Анна Берсенева
Книга немецкого писателя Флориана Иллиеса «Любовь в эпоху ненависти. Хроника одного чувства. 1929–1939» (М.: Ад Маргинем Пресс. 2022. Перевод с немецкого Виталия Серова) в 2021 году стала бестселлером в Германии и, безусловно, должна стать им в современной России. Это головокружительная история о том, как бурная, разнообразная, яркая жизнь конца 20-х годов оказалась во власти фашизма.
Жизнь эту - берлинскую, немецкую, европейскую - Иллиес рассматривает через призму одного чувства: любви. Как выглядит любовь в 1929 году, когда «никто уже не надеется на будущее. И никто не хочет вспоминать о прошлом. Поэтому все так увлечены настоящим»? Великий немецкий поэт Готфрид Бенн определил настроение того времени: «Жизнь – это мостов наведенье над потоком, что всё унесет».

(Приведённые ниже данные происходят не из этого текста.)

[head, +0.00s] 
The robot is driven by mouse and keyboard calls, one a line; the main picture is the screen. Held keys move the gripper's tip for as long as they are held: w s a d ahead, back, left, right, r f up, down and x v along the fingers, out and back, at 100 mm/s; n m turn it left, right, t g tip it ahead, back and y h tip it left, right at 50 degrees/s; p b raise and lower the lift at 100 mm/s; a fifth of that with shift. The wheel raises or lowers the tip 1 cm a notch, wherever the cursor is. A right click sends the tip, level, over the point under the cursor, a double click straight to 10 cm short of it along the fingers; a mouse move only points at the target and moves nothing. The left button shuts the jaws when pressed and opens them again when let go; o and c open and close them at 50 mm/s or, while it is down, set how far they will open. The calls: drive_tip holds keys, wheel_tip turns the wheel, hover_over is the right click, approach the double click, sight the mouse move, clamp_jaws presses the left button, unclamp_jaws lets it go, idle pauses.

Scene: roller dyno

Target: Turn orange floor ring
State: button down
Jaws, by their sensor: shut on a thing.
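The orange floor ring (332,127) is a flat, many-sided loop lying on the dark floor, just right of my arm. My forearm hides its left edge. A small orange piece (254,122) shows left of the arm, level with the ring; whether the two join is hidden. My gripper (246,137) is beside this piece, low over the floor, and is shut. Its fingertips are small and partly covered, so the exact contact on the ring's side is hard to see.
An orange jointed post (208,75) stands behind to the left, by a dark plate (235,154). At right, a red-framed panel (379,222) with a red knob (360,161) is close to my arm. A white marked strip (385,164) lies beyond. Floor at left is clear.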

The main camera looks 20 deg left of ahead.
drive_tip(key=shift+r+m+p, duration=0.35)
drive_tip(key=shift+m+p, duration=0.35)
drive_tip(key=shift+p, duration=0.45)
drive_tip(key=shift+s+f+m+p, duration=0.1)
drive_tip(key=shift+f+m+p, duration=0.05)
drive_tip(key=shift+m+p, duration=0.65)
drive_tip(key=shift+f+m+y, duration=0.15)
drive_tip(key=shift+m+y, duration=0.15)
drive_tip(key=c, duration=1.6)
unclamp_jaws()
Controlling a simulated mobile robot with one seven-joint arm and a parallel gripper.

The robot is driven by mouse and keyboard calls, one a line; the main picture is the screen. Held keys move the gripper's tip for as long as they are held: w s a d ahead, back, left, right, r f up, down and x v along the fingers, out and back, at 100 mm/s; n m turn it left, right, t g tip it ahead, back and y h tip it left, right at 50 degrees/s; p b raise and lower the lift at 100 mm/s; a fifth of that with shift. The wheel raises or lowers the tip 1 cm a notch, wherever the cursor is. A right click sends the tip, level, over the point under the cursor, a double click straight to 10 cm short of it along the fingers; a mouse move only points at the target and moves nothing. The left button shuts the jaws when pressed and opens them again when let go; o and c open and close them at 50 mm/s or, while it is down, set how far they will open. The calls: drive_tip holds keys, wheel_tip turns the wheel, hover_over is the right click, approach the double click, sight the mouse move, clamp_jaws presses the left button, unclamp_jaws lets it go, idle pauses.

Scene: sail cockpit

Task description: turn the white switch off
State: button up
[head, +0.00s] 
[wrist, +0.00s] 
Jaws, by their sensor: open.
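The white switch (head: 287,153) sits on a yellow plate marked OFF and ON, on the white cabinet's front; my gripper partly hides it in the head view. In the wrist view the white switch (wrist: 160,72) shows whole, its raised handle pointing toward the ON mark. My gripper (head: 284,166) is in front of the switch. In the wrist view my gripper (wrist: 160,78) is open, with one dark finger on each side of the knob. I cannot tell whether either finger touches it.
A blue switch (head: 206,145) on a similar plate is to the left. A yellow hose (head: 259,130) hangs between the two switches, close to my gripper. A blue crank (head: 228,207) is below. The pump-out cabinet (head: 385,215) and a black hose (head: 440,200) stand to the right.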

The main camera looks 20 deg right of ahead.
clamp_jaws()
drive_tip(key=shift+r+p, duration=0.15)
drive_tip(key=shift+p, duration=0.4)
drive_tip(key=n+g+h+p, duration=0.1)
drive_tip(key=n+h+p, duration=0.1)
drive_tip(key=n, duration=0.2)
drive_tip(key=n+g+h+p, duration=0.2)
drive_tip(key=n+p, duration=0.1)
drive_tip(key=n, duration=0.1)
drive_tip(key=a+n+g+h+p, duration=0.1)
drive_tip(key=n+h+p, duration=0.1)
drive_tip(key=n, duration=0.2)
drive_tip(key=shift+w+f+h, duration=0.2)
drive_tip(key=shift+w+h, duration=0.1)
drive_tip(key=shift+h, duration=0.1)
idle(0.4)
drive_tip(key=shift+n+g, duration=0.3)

Берлин же того времени, по определению немецкого политика XXI века Воверайта, «беден, но секси». Город просто переполнен невообразимыми любовными историями самого широкого и самого странного диапазона, он буквально искрится чувственностью, а его литература - анализом этой чувственности. И богемная жизнь является ярчайшим этого выражением. В книге Иллиеса богема предстает во всем разнообразии ее имен:
«Романское кафе» в Берлине вибрирует каждый вечер, здесь сконцентрирован дух времени тех самых ослепительных лет перед затемнением, здесь каждый вечер разрушают мир, спасают и собирают его заново, тут можно встретить Курта Тухольского, Йозефа Рота, Эриха Кестнера, Макса Бекмана, Готфрида Бенна, Альфреда Дёблина, Рут Ландсхоф, Клэр Вальдофф, Вики Баум, Марлен Дитрих, Лотте Лазерштайн, Марианну Бреслауэр, Густафа Грюндгенса, Бригитту Хельм».

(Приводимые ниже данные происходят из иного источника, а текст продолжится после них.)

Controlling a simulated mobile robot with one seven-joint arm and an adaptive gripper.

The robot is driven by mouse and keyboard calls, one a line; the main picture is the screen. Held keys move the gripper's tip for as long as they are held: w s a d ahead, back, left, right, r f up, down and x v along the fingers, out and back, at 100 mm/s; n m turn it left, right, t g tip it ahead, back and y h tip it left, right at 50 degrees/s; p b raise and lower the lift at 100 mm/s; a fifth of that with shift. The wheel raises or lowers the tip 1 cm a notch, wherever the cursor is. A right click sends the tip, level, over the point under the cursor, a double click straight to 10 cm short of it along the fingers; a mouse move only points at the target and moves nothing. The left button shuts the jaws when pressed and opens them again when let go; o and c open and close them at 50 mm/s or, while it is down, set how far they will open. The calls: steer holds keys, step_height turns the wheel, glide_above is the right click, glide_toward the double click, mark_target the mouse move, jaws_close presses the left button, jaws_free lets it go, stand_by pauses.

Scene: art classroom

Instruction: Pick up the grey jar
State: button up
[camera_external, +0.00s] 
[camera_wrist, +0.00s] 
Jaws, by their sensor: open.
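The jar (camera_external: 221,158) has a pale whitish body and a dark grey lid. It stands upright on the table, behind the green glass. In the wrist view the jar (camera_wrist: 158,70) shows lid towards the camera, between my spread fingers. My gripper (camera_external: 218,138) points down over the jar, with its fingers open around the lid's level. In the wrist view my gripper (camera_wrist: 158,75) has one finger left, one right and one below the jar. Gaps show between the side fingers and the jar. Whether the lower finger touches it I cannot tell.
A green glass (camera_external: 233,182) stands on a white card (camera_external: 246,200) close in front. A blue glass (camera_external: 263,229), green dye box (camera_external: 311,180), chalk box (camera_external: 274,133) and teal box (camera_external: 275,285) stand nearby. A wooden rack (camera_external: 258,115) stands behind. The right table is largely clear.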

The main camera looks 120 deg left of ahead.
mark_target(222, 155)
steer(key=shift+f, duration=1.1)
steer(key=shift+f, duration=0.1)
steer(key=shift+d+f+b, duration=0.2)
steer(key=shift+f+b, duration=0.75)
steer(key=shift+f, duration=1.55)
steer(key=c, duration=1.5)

Читателю, находящемуся вне европейской культурной повестки, многие из этих имен неизвестны. Иллиес восполняет этот пробел. Так, например, он пишет о Рут Ландсхоф, «девушке с мерцающим взглядом», которая родилась в богатой еврейской семье и олицетворяла собой Берлин 20-х. Она была моделью для авангардных художников и фотографов, танцовщицей, автогонщицей, снималась в кино, написала «легкий как пух роман о той самой скорости, об экстазе и искрящемся духе «ревущих двадцатых», настоящей героиней которых была она сама. Она играла в крокет с Томасом Манном и в карты с Герхартом Гауптманом, заводила романы с Чарли Чаплином и с Мопсой Штернхайм, с Оскаром Кокошкой и с Аннемари Шварценбах, с Эрикой Манн, с Жозефиной Бейкер, а самый долгий – с Карлом Фольмёллером, тайным импресарио Макса Рейнхардта и Йозефа фон Штернберга, квартира которого на Парижской площади становилась центром культурной жизни Берлина, когда в кафе и барах было скучно. Три самые эксцентричные аристократки Европы – ее ближайшие подруги: маркиза Луиза Казати из Венеции, Мод Тиссен из Лугано и принцесса де Полиньяк из Парижа. В ее круг входят также фотограф Марианна Бреслауэр, гламурная пара Лиза и Готфрид фон Крамм – а издатель Самуэль Фишер приходится ей дядей».
Во всем этом фейерверке Иллиес не забывает о том кристалле, сквозь который он смотрит на действительность - о любви. Чем она была в понимании людей, которые умели свое понимание сформулировать?
Писатель Курт Тухольский сделал прологом к одной из книг переписку со своим издателем. Тот попросил прислать «короткую летнюю историю любви» и получил от Тухольского ответ: «Любовь, в нынешние-то времена? Вы что, кого-то любите? Да кто сейчас любит?».
История отношений Владимира и Веры Набоковых выделяется на общем фоне как раз тем, что они не только были, но и на всю жизнь остались счастливы вдвоем.
«Это не была золотая эпоха для большой любви, - пишет Иллиес. -Это была эпоха «Романсов без сантиментов», как Эрих Кестнер назвал свое эпохальное стихотворение, сначала герои стихотворения делили друг с другом постель, и «И вдруг – нате вам! – видят: любви-то нет, / Как трость или зонтик она потерялась».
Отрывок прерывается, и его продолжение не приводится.